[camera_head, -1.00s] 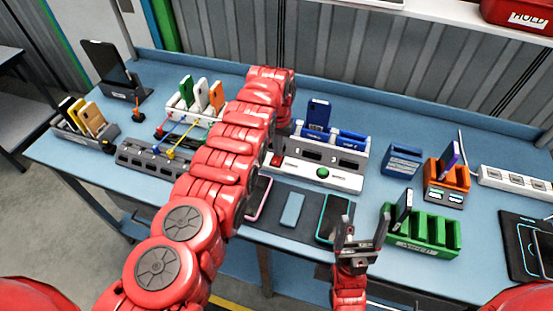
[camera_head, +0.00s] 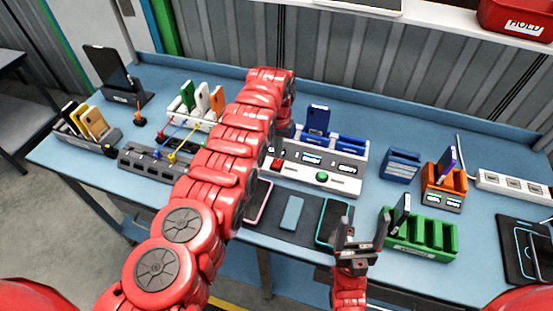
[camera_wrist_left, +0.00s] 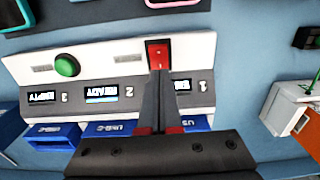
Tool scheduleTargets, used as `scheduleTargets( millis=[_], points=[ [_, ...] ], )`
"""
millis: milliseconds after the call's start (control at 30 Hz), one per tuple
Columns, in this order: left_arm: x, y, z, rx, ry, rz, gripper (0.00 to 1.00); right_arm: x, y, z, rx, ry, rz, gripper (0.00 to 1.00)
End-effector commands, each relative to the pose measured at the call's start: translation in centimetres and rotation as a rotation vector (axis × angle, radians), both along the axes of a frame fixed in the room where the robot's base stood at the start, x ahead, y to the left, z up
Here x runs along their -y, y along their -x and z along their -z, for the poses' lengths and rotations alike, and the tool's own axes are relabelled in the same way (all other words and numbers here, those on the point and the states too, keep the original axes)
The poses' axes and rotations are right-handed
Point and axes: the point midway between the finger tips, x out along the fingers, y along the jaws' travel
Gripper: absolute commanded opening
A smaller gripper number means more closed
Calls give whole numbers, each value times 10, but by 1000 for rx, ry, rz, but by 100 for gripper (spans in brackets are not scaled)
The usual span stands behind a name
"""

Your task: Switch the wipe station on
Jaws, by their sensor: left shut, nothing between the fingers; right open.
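The wipe station (camera_head: 345,184) is a white and grey box at the middle of the bench, with blue slots behind. Its front has a red rocker switch (camera_head: 277,163) and a round green button (camera_head: 322,177). Its small displays (camera_head: 312,158) are lit; in the left wrist view two read "READY" (camera_wrist_left: 101,87) and "EMPTY" (camera_wrist_left: 41,96). My left gripper (camera_wrist_left: 160,78) is shut and empty, its tips at the lower edge of the red switch (camera_wrist_left: 158,54); I cannot tell whether they touch. My right gripper (camera_head: 361,232) is open and empty over the bench's front edge.
A dark blue phone (camera_head: 318,119) stands in the station. Phones lie on a dark mat (camera_head: 270,224) in front. A green rack (camera_head: 432,236), an orange dock (camera_head: 443,184) and a power strip (camera_head: 515,185) are to the right. My left arm hides part of the bench.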

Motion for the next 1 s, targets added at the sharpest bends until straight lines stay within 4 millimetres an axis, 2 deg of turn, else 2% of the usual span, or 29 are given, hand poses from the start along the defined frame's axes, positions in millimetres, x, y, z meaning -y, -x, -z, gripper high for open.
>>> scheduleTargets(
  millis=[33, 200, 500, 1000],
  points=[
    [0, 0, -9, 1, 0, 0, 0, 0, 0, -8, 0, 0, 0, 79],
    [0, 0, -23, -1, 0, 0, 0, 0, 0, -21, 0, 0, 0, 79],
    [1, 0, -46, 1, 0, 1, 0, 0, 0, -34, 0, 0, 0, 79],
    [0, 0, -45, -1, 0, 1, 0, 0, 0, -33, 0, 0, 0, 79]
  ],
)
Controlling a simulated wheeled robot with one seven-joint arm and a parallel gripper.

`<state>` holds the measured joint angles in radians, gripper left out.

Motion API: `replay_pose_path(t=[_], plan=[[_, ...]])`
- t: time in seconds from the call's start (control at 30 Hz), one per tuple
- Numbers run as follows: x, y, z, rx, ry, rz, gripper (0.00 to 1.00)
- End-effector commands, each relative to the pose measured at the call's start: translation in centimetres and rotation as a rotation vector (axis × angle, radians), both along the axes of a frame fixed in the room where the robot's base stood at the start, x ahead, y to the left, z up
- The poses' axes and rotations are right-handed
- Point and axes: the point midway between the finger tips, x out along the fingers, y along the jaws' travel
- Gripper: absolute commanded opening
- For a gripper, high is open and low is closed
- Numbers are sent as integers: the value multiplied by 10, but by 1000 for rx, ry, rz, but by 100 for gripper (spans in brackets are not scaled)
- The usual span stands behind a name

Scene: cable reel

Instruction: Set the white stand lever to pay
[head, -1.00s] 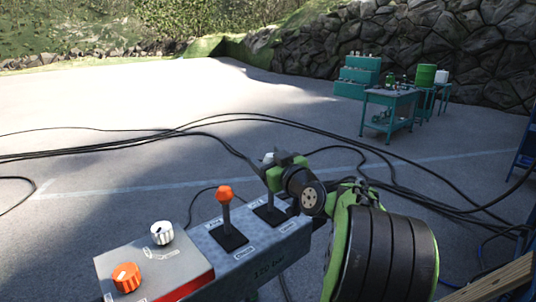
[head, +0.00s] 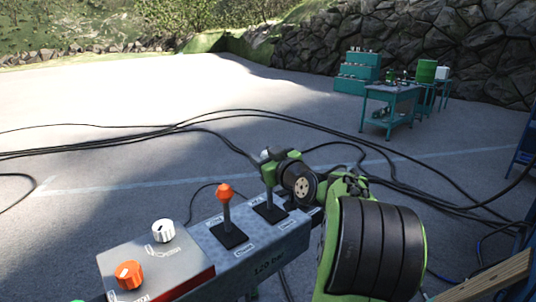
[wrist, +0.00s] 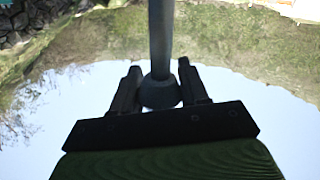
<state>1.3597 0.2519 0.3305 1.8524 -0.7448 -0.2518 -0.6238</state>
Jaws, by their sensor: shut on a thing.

▶ PROBLEM TO SOLVE
Using the listing above, locate the lines that hold "where" and copy each one.

▶ THE ANSWER
End-effector commands, each relative to the pose measured at the call's start: translation in centimetres and rotation as a rotation vector (axis × angle, radians), both along the axes of a frame fixed in the room where the robot's base stood at the start, x ahead, y to the left, z up
- End-effector commands, each relative to the pose measured at the call's start: translation in centimetres and rotation as a rotation vector (axis × angle, radians), both along the axes of a frame fixed in the room where the robot's base stood at the start, x ahead, y to the left, z up

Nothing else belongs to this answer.